BEGIN
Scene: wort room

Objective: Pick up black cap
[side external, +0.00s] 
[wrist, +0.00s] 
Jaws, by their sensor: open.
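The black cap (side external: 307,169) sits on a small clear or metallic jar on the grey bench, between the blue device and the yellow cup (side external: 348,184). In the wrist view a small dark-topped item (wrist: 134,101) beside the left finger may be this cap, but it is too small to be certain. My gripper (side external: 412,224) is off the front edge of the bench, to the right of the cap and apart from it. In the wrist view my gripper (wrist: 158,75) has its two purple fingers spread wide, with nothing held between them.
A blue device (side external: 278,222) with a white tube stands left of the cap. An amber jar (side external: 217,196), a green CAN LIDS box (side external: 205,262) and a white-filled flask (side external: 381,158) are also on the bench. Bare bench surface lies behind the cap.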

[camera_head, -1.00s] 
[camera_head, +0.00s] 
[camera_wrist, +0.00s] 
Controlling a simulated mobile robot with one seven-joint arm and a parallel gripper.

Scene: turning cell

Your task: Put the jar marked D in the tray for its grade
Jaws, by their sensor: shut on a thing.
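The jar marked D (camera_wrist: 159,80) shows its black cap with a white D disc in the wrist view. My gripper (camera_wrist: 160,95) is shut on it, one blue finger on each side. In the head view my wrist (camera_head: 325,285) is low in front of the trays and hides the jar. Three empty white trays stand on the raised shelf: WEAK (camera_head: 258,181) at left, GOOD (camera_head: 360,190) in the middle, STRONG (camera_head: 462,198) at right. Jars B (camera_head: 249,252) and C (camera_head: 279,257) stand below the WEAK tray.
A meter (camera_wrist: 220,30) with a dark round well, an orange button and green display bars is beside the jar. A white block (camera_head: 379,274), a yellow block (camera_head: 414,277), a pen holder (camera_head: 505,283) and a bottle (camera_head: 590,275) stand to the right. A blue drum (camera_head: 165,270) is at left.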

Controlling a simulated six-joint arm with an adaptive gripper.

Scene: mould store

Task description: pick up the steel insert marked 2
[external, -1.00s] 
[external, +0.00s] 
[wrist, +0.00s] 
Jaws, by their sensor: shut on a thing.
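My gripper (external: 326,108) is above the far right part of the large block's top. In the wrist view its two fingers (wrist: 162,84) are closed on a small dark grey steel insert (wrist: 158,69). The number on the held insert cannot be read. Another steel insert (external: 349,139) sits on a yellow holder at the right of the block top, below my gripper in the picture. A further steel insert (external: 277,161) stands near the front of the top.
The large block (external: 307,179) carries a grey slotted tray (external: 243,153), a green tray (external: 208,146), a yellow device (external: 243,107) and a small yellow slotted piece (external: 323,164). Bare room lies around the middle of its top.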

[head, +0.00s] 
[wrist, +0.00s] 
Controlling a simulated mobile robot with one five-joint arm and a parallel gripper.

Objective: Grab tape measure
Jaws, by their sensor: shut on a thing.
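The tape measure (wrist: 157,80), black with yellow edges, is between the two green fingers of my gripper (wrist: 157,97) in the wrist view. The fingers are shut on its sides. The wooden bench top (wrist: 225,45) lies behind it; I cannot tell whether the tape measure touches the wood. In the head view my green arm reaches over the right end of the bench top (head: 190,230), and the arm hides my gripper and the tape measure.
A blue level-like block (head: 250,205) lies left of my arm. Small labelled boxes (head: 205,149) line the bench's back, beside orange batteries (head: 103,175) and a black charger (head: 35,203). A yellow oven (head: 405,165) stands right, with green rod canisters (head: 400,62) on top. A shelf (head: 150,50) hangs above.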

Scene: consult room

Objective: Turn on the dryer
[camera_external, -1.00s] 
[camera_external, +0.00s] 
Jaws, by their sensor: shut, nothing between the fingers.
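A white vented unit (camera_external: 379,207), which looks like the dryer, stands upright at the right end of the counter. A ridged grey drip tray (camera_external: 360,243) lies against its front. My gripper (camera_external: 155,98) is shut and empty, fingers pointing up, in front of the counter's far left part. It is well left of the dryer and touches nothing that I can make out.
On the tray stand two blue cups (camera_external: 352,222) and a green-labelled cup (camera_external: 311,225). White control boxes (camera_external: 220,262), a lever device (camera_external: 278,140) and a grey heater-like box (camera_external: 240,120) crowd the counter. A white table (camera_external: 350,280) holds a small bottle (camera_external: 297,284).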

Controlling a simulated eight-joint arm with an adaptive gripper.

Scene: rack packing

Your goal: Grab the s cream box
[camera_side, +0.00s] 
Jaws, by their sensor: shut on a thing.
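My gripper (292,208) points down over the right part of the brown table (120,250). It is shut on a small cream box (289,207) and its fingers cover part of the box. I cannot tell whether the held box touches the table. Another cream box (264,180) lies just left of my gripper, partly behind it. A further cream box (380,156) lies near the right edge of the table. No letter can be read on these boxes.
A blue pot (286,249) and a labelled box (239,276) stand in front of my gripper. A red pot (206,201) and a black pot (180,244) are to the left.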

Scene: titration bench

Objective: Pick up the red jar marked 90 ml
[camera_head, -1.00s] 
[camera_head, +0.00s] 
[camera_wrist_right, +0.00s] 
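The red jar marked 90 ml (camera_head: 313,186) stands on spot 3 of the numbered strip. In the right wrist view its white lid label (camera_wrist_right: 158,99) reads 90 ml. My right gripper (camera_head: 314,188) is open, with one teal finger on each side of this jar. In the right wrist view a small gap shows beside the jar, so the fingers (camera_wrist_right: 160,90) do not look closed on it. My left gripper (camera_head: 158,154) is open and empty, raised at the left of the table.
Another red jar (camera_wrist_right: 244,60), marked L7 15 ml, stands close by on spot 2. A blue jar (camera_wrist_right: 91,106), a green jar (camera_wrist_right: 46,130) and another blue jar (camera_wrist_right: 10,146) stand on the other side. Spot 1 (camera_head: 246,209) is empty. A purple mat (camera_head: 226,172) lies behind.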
END
**PROBLEM TO SOLVE**
Your task is to quote the lines above, beginning with the first and ending with the one that holds "Your task: Put".

**SOLUTION BELOW**
Scene: wort room

Objective: Pick up black cap
[side external, +0.00s] 
[wrist, +0.00s] 
Jaws, by their sensor: open.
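The black cap (side external: 307,169) sits on a small clear or metallic jar on the grey bench, between the blue device and the yellow cup (side external: 348,184). In the wrist view a small dark-topped item (wrist: 134,101) beside the left finger may be this cap, but it is too small to be certain. My gripper (side external: 412,224) is off the front edge of the bench, to the right of the cap and apart from it. In the wrist view my gripper (wrist: 158,75) has its two purple fingers spread wide, with nothing held between them.
A blue device (side external: 278,222) with a white tube stands left of the cap. An amber jar (side external: 217,196), a green CAN LIDS box (side external: 205,262) and a white-filled flask (side external: 381,158) are also on the bench. Bare bench surface lies behind the cap.

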[camera_head, -1.00s] 
[camera_head, +0.00s] 
[camera_wrist, +0.00s] 
Controlling a simulated mobile robot with one seven-joint arm and a parallel gripper.

Scene: turning cell

Your task: Put the jar marked D in the tray for its grade

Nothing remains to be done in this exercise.